Reagan headed next to the National Association of Evangelicals, where he was the keynote speaker. Inside the White House, there had been some tension about what should be in that address, which everyone simply called "the Orlando speech." As soon as Reagan delivered it, however, it was known globally as "the evil empire speech." The Soviet Union, Reagan told the assembled evangelicals, was "the focus of evil in the modern world."

Democrats panned it. With few exceptions, editorial boards hated it. Even some of Reagan's fellow Republicans found it too provocative. Reagan anticipated this reaction. "Although a lot of liberal pundits jumped on my speech at Orlando and said it showed I was a rhetorical hip-shooter who was recklessly and unconsciously provoking the Soviets into war," he wrote in his autobiography, "I made the ‘Evil Empire' speech, and others like it, with malice aforethought."

This was the second time President Reagan had employed such verbiage. Nine months earlier, while appearing before members of the UK's Parliament at the Palace of Westminster, Reagan outlined his vision of the status of the Cold War. The Soviet Union and the bloc of nations under its control, he said, were in the throes of "a revolutionary crisis" within their own borders. Their system, he added, was nearly bankrupt.

"It is the Soviet Union that runs against the tide of human history in denying human freedom and human dignity to its citizens," Reagan proclaimed. "It is also in deep economic difficulty."

Reagan's quip in his diary revealed that the president wasn't simply emoting when discussing America's great adversary. He was thinking. For starters, he had been clear even while running for president that he foresaw the U.S. military buildup he accelerated as strategic more than tactical: The Soviets, he believed (and Mikhail Gorbachev later confirmed), couldn't keep pace economically with the United States.

And on March 8, 1983, Reagan had two primary audiences in mind. The first was the evangelical pastors seated in front of him, many of whom were being pressured to endorse a nuclear freeze movement sweeping this country. Reagan saw this not only as unhelpful, but also as an example of false equivalency.

"So, in your discussions of the nuclear freeze proposals," he said, "I urge you to beware the temptation of pride -- the temptation of blithely declaring yourselves above it all and label both sides equally at fault, to ignore the facts of history and the aggressive impulses of an evil empire, to simply call the arms race a giant misunderstanding and thereby remove yourself from the struggle between right and wrong and good and evil."

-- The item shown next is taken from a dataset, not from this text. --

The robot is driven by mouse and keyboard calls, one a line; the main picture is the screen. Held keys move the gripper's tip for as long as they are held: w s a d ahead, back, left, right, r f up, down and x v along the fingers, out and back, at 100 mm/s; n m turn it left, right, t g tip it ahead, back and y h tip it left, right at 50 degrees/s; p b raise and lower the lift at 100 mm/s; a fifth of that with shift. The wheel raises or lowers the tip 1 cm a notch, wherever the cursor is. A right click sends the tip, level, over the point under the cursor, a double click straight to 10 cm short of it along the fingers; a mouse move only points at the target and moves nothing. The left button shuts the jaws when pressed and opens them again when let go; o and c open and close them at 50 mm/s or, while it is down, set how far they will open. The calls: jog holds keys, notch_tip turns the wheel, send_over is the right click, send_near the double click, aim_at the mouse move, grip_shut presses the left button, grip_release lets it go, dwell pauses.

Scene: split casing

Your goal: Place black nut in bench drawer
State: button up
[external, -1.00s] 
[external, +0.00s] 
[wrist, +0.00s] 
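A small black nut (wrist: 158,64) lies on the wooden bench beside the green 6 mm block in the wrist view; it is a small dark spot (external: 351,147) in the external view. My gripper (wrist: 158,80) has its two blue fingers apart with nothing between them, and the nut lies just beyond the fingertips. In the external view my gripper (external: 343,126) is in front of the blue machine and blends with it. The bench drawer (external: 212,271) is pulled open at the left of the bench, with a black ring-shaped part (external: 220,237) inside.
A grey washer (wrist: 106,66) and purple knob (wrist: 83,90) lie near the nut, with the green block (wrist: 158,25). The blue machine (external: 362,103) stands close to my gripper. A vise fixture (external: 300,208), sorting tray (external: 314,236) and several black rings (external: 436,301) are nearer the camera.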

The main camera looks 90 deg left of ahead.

For Reagan, the second audience he had in mind was even more important than the first: Soviet leader Yuri Andropov and other Kremlin officials. While Reagan thought the nuclear freeze movement was counterproductive, he shared with his critics a desire to scale down the world's nuclear arsenal. Reagan wanted the Soviets to know that his vision for the future included nuclear arms reductions, yes, but also the destruction of the Berlin Wall, a rolling back of the Iron Curtain, and free elections across Eastern Europe.

Reagan's vision was attained shortly after he left office. The question before the world today is: Will it survive?